SUMMARY OF PRINCIPAL TERMS OF

THE FTG SHARE OPTION SCHEME

  1. RESTRICTIONS ON THE TIME OF GRANT OF OPTIONS

No offer for grant of options shall be made after a price sensitive event has occurred or a price sensitive matter has been the subject of a decision until such price sensitive information has been announced in accordance with the requirements of the Listing Rules.

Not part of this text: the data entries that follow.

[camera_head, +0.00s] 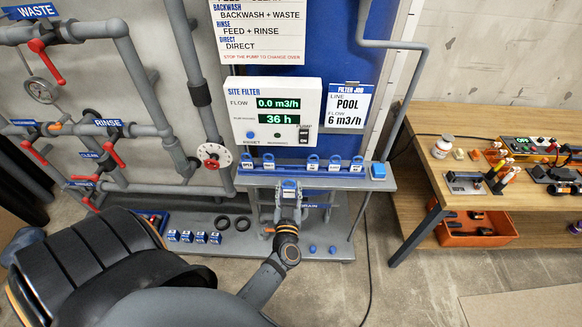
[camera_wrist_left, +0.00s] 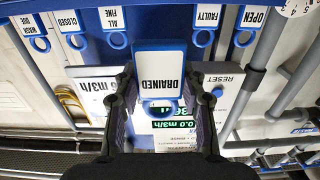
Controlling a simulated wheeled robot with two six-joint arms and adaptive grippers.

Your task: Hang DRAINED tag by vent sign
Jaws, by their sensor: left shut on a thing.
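The DRAINED tag (camera_wrist_left: 160,68) is a white plate with a blue edge and a blue ring, with its lettering readable in the left wrist view. My left gripper (camera_wrist_left: 162,98) is shut on it, with one finger on each side. In the head view my left gripper (camera_head: 289,192) is just in front of the tag rail (camera_head: 262,180), below the site filter panel (camera_head: 275,110). Other tags hang along the rail, among them CLOSED (camera_wrist_left: 70,22) and FAULTY (camera_wrist_left: 206,16). I cannot make out a vent sign in either view. My right gripper is not in view.
Grey pipes with red valve handles (camera_head: 47,62) and blue signs such as RINSE (camera_head: 108,123) stand on the left. A wooden bench (camera_head: 425,185) with tools and an orange bin (camera_head: 470,236) stands on the right. Black rings (camera_head: 242,223) lie on the low base.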

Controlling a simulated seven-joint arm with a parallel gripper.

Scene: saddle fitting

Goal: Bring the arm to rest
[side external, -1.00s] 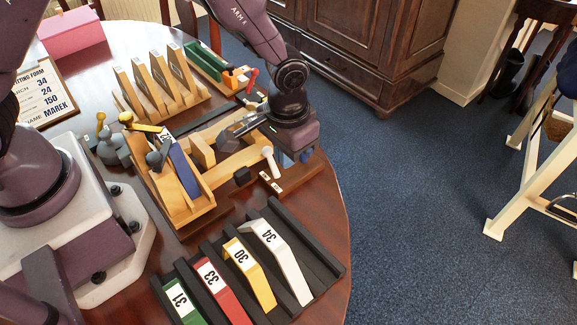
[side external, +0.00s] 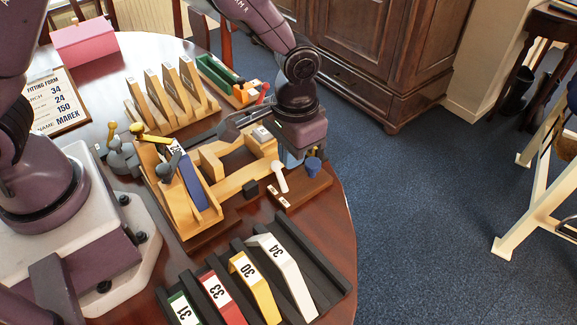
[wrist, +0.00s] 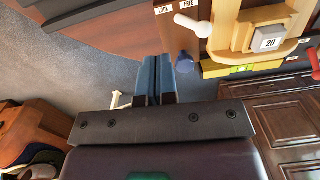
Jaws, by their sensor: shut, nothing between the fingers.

In particular, during the period commencing one month immediately preceding the earlier of (i) the date of the meeting of the FTG Directors (as such date is first notified to the Stock Exchange in accordance with the requirements of the Listing Rules) for the approval of FTG's results for any year, half-year, quarter or any other interim period (whether or not required under the Listing Rules); and (ii) the last date on which FTG must publish its announcement of its results for any year, half-year, quarter or any other interim period (whether or not required under the Listing Rules), and ending on the date of the announcement of the results, no offer for grant of options may be made.

The FTG Directors may not grant any option to a participant who is a Director during the period or time in which Directors are prohibited from dealing in FTG Shares pursuant to the Model Code for Securities Transactions by Directors of Listed Issuers prescribed by the Listing Rules or any corresponding code or securities dealing restrictions adopted by FTG.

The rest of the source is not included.